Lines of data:

┌──

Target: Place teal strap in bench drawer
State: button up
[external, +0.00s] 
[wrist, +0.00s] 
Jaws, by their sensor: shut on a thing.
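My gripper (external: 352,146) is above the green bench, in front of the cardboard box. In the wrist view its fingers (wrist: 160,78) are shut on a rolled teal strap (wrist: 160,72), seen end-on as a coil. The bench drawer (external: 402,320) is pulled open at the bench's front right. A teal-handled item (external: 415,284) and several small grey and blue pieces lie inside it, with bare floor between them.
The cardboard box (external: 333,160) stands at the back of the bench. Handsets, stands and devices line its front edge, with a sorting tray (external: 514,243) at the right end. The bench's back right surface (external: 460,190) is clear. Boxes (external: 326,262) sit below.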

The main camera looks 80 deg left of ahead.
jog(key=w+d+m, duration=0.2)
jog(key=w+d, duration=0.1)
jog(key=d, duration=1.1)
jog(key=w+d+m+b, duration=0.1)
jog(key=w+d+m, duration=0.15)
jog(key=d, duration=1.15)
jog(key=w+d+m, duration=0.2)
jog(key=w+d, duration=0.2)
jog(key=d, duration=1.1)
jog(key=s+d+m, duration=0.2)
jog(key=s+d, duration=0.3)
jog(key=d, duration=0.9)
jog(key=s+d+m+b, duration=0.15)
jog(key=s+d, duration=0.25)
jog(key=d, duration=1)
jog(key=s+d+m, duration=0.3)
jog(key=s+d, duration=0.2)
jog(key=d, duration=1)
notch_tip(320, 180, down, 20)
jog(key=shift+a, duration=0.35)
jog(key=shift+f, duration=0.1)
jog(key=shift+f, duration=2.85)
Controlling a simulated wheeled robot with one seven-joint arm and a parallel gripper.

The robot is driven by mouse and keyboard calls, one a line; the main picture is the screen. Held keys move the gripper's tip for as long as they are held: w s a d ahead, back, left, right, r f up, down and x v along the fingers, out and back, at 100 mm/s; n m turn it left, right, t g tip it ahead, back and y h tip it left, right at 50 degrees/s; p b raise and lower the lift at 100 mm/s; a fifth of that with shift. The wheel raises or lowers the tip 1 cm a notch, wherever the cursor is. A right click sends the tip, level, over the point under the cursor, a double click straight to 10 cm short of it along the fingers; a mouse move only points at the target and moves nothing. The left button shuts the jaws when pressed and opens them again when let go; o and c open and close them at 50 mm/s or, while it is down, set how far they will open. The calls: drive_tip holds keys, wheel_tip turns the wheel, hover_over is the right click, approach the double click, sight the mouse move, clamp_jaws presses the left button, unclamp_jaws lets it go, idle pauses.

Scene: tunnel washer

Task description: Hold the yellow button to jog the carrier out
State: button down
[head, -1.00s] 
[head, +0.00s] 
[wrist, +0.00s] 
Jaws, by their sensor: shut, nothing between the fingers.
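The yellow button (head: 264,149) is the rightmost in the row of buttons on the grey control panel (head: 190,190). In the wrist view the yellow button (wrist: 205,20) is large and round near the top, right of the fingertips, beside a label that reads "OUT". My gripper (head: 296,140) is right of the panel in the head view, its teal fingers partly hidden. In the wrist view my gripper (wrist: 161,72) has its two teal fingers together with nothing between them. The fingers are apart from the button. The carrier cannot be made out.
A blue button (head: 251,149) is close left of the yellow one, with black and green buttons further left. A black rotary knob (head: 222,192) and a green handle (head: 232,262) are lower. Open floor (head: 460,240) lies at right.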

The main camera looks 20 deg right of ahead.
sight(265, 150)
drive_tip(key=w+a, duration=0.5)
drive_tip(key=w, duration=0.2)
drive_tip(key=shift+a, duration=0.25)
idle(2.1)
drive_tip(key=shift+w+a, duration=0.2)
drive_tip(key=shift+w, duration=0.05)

└──

TASK PROMPT
Your task is to return the full listing exactly as it was given.

RESPONSE BELOW
Target: Place teal strap in bench drawer
State: button up
[external, +0.00s] 
[wrist, +0.00s] 
Jaws, by their sensor: shut on a thing.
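My gripper (external: 352,146) is above the green bench, in front of the cardboard box. In the wrist view its fingers (wrist: 160,78) are shut on a rolled teal strap (wrist: 160,72), seen end-on as a coil. The bench drawer (external: 402,320) is pulled open at the bench's front right. A teal-handled item (external: 415,284) and several small grey and blue pieces lie inside it, with bare floor between them.
The cardboard box (external: 333,160) stands at the back of the bench. Handsets, stands and devices line its front edge, with a sorting tray (external: 514,243) at the right end. The bench's back right surface (external: 460,190) is clear. Boxes (external: 326,262) sit below.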

The main camera looks 80 deg left of ahead.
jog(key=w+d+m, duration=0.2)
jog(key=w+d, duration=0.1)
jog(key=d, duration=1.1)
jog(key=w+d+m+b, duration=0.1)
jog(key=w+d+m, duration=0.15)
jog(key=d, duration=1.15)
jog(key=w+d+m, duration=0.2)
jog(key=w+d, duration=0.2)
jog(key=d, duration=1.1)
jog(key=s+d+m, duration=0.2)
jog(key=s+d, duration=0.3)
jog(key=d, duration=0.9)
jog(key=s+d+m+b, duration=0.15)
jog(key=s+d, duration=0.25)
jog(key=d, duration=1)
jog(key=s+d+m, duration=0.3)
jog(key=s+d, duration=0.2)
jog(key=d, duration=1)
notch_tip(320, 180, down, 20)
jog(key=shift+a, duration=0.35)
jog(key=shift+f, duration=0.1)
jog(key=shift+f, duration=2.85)
Controlling a simulated wheeled robot with one seven-joint arm and a parallel gripper.

The robot is driven by mouse and keyboard calls, one a line; the main picture is the screen. Held keys move the gripper's tip for as long as they are held: w s a d ahead, back, left, right, r f up, down and x v along the fingers, out and back, at 100 mm/s; n m turn it left, right, t g tip it ahead, back and y h tip it left, right at 50 degrees/s; p b raise and lower the lift at 100 mm/s; a fifth of that with shift. The wheel raises or lowers the tip 1 cm a notch, wherever the cursor is. A right click sends the tip, level, over the point under the cursor, a double click straight to 10 cm short of it along the fingers; a mouse move only points at the target and moves nothing. The left button shuts the jaws when pressed and opens them again when let go; o and c open and close them at 50 mm/s or, while it is down, set how far they will open. The calls: drive_tip holds keys, wheel_tip turns the wheel, hover_over is the right click, approach the double click, sight the mouse move, clamp_jaws presses the left button, unclamp_jaws lets it go, idle pauses.

Scene: tunnel washer

Task description: Hold the yellow button to jog the carrier out
State: button down
[head, -1.00s] 
[head, +0.00s] 
[wrist, +0.00s] 
Jaws, by their sensor: shut, nothing between the fingers.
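The yellow button (head: 264,149) is the rightmost in the row of buttons on the grey control panel (head: 190,190). In the wrist view the yellow button (wrist: 205,20) is large and round near the top, right of the fingertips, beside a label that reads "OUT". My gripper (head: 296,140) is right of the panel in the head view, its teal fingers partly hidden. In the wrist view my gripper (wrist: 161,72) has its two teal fingers together with nothing between them. The fingers are apart from the button. The carrier cannot be made out.
A blue button (head: 251,149) is close left of the yellow one, with black and green buttons further left. A black rotary knob (head: 222,192) and a green handle (head: 232,262) are lower. Open floor (head: 460,240) lies at right.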

The main camera looks 20 deg right of ahead.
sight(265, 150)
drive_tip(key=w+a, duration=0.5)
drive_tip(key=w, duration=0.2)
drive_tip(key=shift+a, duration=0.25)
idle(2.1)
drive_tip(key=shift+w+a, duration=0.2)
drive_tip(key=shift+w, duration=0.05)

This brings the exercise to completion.